Sample set is 1% of the total data set
## FileName FileSize Lines LinesNEmpty Chars CharsNWhite V5 Words
## 1 blogsSample 2.6 Mb 8992 8992 2069977 1705097 Lines 376724
## 2 newsSample 2.6 Mb 10102 10102 2023544 1691310 Chars 343883
## 3 twitterSample 3.2 Mb 23601 23601 1614115 1334624 Lines 303793
## 4 sampleData 8.3 Mb 42695 42695 5698762 4723855 Chars 1020788
Here we create the text corpus we will use for analysis and prediction. A corpus is a representative sample of actual language production within a meaningful context and with a general purpose
datacorpus <- VCorpus(VectorSource(sampleData))
object_size(datacorpus)
## 100 MB
cleanedDataCorpus <- tm_map(datacorpus, content_transformer(tolower)) # Convert all to lower case
cleanedDataCorpus <- tm_map(cleanedDataCorpus, removePunctuation) # Remove punctuation marks
cleanedDataCorpus <- tm_map(cleanedDataCorpus, removeNumbers) # Remove numbers
cleanedDataCorpus <- tm_map(cleanedDataCorpus, stripWhitespace) # Remove whitespace
cleanedDataCorpus <- tm_map(cleanedDataCorpus, PlainTextDocument) # Convert all to plain text document
We will create sets of single, double triple words to use for prediction later on
We then find frequencies of the respective tokenized unigram, bigram and trigrams
## word frequency
## “the “the 79
## “we “we 51
## ability ability 90
## able able 271
## about about 2943
## above above 137
## word frequency
## – the – the 55
## a bad a bad 67
## a beautiful a beautiful 59
## a better a better 82
## a big a big 164
## a bit a bit 228
## word frequency
## a bit of a bit of 64
## a couple of a couple of 123
## a little bit a little bit 67
## a lot of a lot of 283
## according to the according to the 79
## all of the all of the 84
Here we visualize the three different types of NGrams via bar plots that show the most frequently appearing ngarmas of a particular type. The bar plots below show the top 15 Uni, Bi and Tri-Grams in the cleaned sample corpus
uni_corpus_freqDescend <- arrange(uni_corpus_freq, desc(frequency))

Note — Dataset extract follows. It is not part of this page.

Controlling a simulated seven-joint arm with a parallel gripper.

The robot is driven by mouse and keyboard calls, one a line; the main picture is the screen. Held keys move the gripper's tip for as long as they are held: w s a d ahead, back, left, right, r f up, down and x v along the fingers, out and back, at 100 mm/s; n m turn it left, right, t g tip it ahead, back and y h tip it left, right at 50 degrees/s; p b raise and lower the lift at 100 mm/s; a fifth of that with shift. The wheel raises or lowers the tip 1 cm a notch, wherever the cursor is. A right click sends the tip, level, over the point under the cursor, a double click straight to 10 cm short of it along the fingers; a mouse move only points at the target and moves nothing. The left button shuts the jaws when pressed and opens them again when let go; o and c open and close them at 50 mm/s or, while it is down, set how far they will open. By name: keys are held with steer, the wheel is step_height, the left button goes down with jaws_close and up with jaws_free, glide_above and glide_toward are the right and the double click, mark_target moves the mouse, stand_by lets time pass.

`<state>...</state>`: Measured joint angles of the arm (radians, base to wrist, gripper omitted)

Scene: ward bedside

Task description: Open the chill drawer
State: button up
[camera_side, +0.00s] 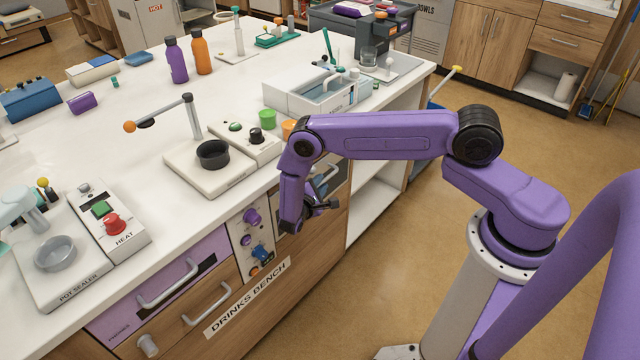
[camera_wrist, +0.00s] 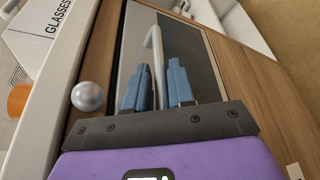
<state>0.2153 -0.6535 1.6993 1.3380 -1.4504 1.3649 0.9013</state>
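The bench front holds a purple drawer (camera_side: 108,322) with a pale handle (camera_side: 168,283), and a wooden drawer (camera_side: 165,335) below it with another handle (camera_side: 207,304). Further right is a grey front, partly hidden by my arm in the side view; it also shows in the wrist view (camera_wrist: 192,52) with a pale bar handle (camera_wrist: 153,48). I cannot read which front is marked chill. My gripper (camera_side: 328,204) is at the grey front. In the wrist view its blue fingers (camera_wrist: 160,85) are apart, with the bar handle running between them; contact cannot be told.
The white benchtop (camera_side: 90,130) carries a pot sealer (camera_side: 85,280), a heat box (camera_side: 112,220), a black cup (camera_side: 213,154) and a white tray (camera_side: 318,95) near its edge. A silver ball-shaped knob (camera_wrist: 88,96) sits beside my gripper. The floor (camera_side: 400,230) in front is clear.

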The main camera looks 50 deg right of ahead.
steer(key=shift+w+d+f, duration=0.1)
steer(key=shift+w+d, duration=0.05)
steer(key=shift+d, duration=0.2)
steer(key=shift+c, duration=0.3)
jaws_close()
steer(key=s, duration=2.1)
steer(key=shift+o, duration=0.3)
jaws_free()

bi_corpus_freqDescend <- arrange(bi_corpus_freq, desc(frequency))
tri_corpus_freqDescend <- arrange(tri_corpus_freq, desc(frequency))
uniBar <- ggplot(data = uni_corpus_freqDescend[1:20,], aes(x = reorder(word, -frequency), y = frequency)) +
geom_bar(stat = "identity", fill = "yellow") +
xlab("Words") +
ylab("Frequency") +
ggtitle(paste("Top 20 Unigrams")) +
theme(plot.title = element_text(hjust = 0.5)) +
theme(axis.text.x = element_text(angle = 60, hjust = 1))

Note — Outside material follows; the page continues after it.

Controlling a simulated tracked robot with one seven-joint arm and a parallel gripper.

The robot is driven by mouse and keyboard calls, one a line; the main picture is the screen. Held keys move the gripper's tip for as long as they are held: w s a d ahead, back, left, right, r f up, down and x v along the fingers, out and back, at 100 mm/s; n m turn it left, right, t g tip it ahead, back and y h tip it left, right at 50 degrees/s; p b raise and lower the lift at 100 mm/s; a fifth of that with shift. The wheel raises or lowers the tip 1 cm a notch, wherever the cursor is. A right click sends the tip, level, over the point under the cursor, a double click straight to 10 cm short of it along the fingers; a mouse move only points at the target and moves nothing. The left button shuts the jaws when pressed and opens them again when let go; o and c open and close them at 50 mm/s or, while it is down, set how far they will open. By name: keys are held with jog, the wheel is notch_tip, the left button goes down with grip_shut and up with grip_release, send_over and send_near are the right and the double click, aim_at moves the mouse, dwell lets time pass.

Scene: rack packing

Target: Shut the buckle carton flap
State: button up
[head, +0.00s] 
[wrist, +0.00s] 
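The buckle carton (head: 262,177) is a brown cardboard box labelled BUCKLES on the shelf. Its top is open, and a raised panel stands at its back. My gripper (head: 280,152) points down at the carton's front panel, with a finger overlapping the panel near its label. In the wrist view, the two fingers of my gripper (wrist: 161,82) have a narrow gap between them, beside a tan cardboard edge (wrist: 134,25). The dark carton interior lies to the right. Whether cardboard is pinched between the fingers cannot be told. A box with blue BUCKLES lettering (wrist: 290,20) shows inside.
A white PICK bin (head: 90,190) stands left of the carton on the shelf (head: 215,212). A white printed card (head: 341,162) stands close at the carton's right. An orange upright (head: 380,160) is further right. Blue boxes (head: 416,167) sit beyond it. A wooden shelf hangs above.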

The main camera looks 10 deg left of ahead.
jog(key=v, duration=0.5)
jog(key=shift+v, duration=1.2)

biBar <- ggplot(data = bi_corpus_freqDescend[1:20,], aes(x = reorder(word, -frequency), y = frequency)) +
geom_bar(stat = "identity", fill = "red") +
xlab("Words") +
ylab("Frequency") +
ggtitle(paste("Top 20 Bigrams")) +
theme(plot.title = element_text(hjust = 0.5)) +
theme(axis.text.x = element_text(angle = 60, hjust = 1))
triBar <- ggplot(data = tri_corpus_freqDescend[1:20,], aes(x = reorder(word, -frequency), y = frequency)) +
geom_bar(stat = "identity", fill = "blue") +
xlab("Words") +
ylab("Frequency") +
ggtitle(paste("Top 20 Trigrams")) +
theme(plot.title = element_text(hjust = 0.5)) +
theme(axis.text.x = element_text(angle = 60, hjust = 1))
uniBar
biBar
triBar
Our tables of Uni Bi and Tri Gram frequencies nicely encapsulate the most frequent words and phrases in the cleaned sample set. We will use this in subsequent portions to build the predictice text model.